Directions: From the entries that follow, gather each line holding the word "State".

:: Material provided ::

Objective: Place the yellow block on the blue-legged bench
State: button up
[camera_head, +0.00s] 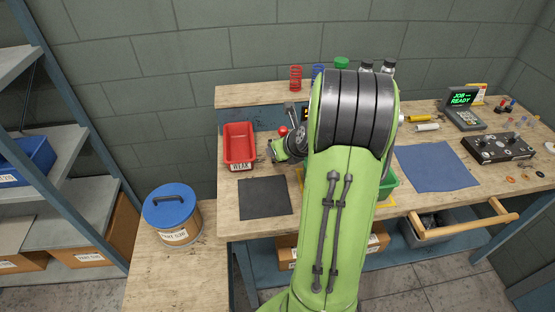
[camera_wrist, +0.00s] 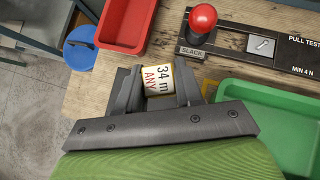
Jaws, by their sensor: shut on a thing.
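My gripper (camera_wrist: 157,88) is shut on a small block with a white label (camera_wrist: 159,78) reading "34 m ANY"; yellow shows only as thin strips at its edges. In the head view, my gripper (camera_head: 275,152) is over the bench between the red tray and my arm, and the held block is too small to make out there. The wooden-topped bench (camera_head: 230,207) has a blue frame and legs. In the wrist view, the bench top (camera_wrist: 185,18) lies beneath the gripper. I cannot tell the height of the block above it.
A red tray (camera_head: 239,143) and a black mat (camera_head: 265,198) lie at the bench's left. A blue cloth (camera_head: 436,167) lies right. A blue-lidded tub (camera_head: 172,212) stands on a lower wooden surface.

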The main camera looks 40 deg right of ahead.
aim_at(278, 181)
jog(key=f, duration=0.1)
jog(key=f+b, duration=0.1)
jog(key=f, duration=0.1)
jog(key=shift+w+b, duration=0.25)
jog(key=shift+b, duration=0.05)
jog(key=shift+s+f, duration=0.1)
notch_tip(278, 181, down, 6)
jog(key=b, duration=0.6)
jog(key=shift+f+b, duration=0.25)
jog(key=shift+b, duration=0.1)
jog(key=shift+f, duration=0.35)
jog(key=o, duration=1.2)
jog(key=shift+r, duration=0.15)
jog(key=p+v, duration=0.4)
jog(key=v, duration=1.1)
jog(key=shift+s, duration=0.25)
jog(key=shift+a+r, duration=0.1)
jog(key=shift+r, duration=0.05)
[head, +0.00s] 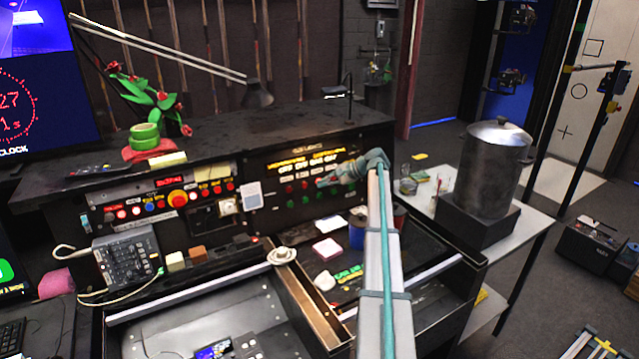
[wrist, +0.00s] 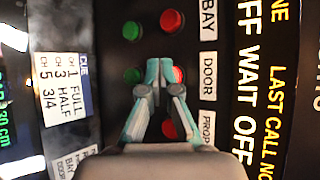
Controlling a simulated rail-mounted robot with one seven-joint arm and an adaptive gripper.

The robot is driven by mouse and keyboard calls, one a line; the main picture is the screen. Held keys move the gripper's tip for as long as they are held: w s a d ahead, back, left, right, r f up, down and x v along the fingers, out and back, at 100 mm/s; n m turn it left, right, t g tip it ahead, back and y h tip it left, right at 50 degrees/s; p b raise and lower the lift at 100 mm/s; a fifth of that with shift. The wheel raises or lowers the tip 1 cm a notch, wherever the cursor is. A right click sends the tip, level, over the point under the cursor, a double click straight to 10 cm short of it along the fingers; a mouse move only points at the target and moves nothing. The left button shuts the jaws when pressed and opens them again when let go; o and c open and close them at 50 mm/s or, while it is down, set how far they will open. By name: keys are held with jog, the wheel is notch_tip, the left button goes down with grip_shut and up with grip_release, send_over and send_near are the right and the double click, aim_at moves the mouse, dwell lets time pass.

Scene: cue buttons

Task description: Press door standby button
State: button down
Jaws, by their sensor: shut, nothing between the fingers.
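The wrist view shows the cue panel turned on its side, with red and green buttons beside labels. The DOOR label (wrist: 209,76) has a red button (wrist: 179,75) beside it, partly hidden by my fingertips, and a green button (wrist: 132,75) further left. My gripper (wrist: 160,72) is shut and empty, its fingertips over the DOOR row between these two and overlapping the red one. I cannot tell whether they touch it. In the head view my gripper (head: 322,183) points at the button panel (head: 268,216), and the arm hides its right part.
In the wrist view, a red button (wrist: 171,20) and green button (wrist: 131,30) lie by BAY, and another red button (wrist: 169,129) by PROP. The head view shows a desk lamp (head: 258,95), a plant (head: 155,97) and a large metal pot (head: 493,170).

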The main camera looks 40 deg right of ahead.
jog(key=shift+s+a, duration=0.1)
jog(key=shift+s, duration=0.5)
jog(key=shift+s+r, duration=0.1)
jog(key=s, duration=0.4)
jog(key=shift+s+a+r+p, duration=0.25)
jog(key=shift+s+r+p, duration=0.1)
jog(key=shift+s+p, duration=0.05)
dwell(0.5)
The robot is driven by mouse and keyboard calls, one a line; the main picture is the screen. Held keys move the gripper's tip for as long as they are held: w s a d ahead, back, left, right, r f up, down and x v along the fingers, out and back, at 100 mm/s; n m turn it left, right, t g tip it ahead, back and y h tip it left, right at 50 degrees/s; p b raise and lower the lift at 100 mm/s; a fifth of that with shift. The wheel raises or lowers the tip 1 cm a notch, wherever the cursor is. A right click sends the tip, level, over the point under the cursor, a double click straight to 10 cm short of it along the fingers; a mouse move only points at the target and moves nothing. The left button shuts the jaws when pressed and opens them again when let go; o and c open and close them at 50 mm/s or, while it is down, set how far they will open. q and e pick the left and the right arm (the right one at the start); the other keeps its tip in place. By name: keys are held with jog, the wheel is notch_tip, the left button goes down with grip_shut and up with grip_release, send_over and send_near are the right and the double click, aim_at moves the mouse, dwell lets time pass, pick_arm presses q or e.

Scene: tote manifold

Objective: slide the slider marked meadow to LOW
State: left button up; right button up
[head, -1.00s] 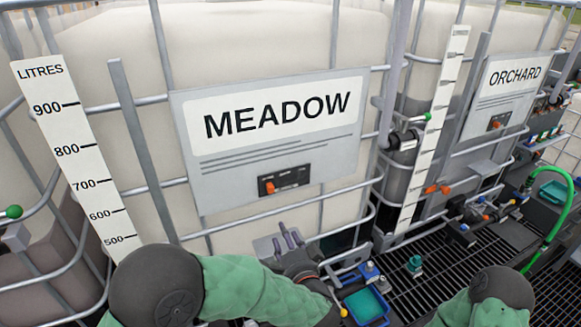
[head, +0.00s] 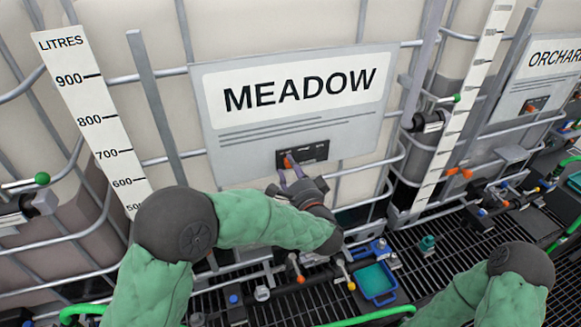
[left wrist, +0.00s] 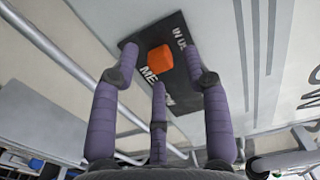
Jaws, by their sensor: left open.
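The slider marked meadow has an orange knob (head: 286,161) on a black plate (head: 315,152), low on the sign lettered MEADOW (head: 300,95). In the head view the knob is toward the plate's left end. My left gripper (head: 289,173) is open, its purple fingers pointing up at the knob. In the left wrist view the orange knob (left wrist: 160,58) lies between the spread fingers of the left gripper (left wrist: 157,68), with no clear contact. White lettering on the black plate (left wrist: 183,85) is partly hidden by the fingers. My right gripper is out of view.
A similar sign lettered ORCHARD (head: 545,75) with its own orange knob stands at the right. Metal cage bars (head: 165,158) surround the pale tanks. Below are a blue tray (head: 377,283), small valves and dark floor grating (head: 430,265).

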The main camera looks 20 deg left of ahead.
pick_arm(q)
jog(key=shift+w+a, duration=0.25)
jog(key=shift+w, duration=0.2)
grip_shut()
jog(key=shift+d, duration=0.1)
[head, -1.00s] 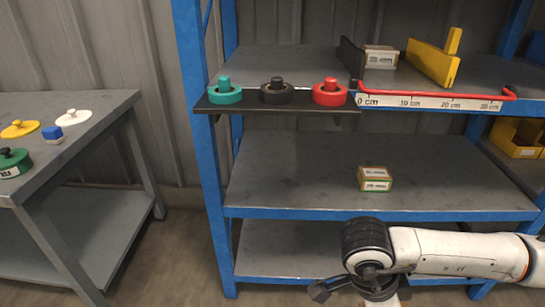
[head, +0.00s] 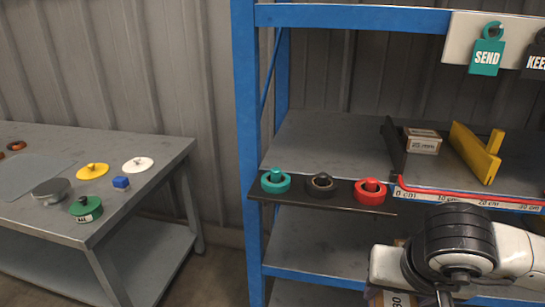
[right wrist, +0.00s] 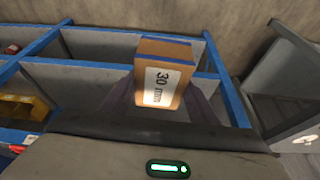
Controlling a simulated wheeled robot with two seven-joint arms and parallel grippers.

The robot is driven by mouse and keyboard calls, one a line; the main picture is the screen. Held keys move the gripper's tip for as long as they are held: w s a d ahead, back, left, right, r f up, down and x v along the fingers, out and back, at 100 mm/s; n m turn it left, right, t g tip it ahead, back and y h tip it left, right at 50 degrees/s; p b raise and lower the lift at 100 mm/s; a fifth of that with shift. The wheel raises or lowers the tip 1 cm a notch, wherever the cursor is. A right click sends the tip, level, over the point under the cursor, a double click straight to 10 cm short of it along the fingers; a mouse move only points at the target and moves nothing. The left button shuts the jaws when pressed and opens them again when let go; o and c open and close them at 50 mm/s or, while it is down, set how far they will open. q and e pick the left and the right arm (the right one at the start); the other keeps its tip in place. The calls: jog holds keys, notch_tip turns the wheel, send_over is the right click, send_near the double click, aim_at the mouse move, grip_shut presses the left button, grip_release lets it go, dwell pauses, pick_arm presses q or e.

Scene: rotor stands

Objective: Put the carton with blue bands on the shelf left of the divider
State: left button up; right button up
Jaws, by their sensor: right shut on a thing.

:::

Written response:
State: button up
State: button down
State: left button up; right button up
State: left button up; right button up

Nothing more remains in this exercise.